Backlight Master Driveの仕組みと能力

ここでBMDの話に戻るのだが、簡単にいえばBMDも直下型のバックライトとそれに最適化した映像処理技術の総称である。ただし、そのクオリティは過去の直下型をはるかに超える。発色もコントラストも、「液晶より有利」と呼ばれる有機EL (OLED) にかなり近いものが実現できているのだ。

液晶ではどうしても「黒が黒くならない」という難点があったし、OLEDも「トップ輝度が高くならない」という難点がある。しかしBMDでは、黒がOLED並みに黒くなり、さらにはトップ輝度は、OLEDどころか最新の液晶テレビをも超える「最高4,000nit」を実現した。夕日の光で暖かさを感じる……と思ってしまうくらい、リアリティのある「明るさ」が表示されていた。

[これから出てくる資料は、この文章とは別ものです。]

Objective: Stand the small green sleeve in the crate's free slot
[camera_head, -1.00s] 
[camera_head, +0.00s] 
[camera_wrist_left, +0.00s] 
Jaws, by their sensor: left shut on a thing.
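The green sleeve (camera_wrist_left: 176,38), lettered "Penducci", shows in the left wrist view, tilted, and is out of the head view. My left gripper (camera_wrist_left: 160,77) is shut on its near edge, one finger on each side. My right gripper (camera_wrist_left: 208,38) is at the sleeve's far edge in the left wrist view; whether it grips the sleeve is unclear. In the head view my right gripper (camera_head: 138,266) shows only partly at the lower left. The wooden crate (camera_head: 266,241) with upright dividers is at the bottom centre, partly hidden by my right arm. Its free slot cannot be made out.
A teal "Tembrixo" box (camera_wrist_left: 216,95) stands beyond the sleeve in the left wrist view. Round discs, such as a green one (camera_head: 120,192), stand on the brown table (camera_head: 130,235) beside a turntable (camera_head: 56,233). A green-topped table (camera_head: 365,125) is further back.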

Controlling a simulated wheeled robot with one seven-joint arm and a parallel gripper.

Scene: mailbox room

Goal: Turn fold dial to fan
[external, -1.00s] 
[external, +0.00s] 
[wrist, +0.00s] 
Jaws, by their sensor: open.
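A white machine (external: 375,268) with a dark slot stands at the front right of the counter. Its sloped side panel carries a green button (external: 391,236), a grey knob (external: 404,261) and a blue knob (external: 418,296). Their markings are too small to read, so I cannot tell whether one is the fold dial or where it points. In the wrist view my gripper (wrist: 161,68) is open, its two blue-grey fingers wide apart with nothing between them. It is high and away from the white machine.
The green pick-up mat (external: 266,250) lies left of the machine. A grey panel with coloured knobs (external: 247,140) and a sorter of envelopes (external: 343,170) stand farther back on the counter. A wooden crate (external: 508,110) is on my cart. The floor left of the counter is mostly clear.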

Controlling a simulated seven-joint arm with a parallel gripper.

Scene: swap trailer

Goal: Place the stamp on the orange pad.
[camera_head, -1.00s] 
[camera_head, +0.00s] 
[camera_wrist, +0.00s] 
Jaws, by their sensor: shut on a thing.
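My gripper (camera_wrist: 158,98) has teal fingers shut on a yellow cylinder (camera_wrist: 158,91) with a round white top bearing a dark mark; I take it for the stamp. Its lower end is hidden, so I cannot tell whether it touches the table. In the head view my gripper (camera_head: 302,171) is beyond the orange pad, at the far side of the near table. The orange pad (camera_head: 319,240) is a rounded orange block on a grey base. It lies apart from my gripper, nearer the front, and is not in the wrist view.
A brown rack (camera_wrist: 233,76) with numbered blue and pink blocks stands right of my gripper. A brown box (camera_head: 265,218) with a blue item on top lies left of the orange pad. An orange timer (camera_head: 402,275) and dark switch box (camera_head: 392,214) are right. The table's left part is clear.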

BMDの秘密はバックライトにあり、背面には1,000個以上の高輝度LEDがずらっと並んでいる。プレスリリースでは「1,000以上」とされているが、実際には、バックライトが明滅する部分を「1,000を大きく超えるが3,000はない」くらいの数に分割しているそうだ。通常のバックライトでは数十から数百までのわりと荒い分割なので、バックライトの光だけを見ても、モザイクがかかった映像のようにしか見えない。

だが、BMDほど細かく多数の分割をすると、バックライトの濃淡を見るだけで、実際の絵がどうなるのかわかるほどだ。

Backlight Master Driveのデモ映像。同じ絵をバックライトだけで見ても、文字などのディテールまで見えてくることに注目

通常、ここまで多数のバックライトを配置し、輝度も最高4,000nitまで上げると、LEDの発熱が増えて消費電力が高くなり、一般家庭向けとは言えないものになりがちなのだが、BMDではその問題も解決している。CESで展示された85インチのデモ機は、ソニーの現行テレビと消費電力は変わらず、ファンなどの特別な冷却機構は不要だという。暗い部分で電力を使わないようにし、明るくなる部分にだけ集中する機構を改善したこと、放熱や消費電力に配慮した配置にしたことなどが理由だという。

BMDが搭載されたテレビは、そのバックライト数もあり、さすがにかなりの高級機となりそうだ。また、発売時期も公表されておらず、少なくとも2016年中の製品化はなさそうだ。しかし、これが出てくると、高画質テレビの競争がまたワンランク違うレベルになりそうで、非常に期待が持てる。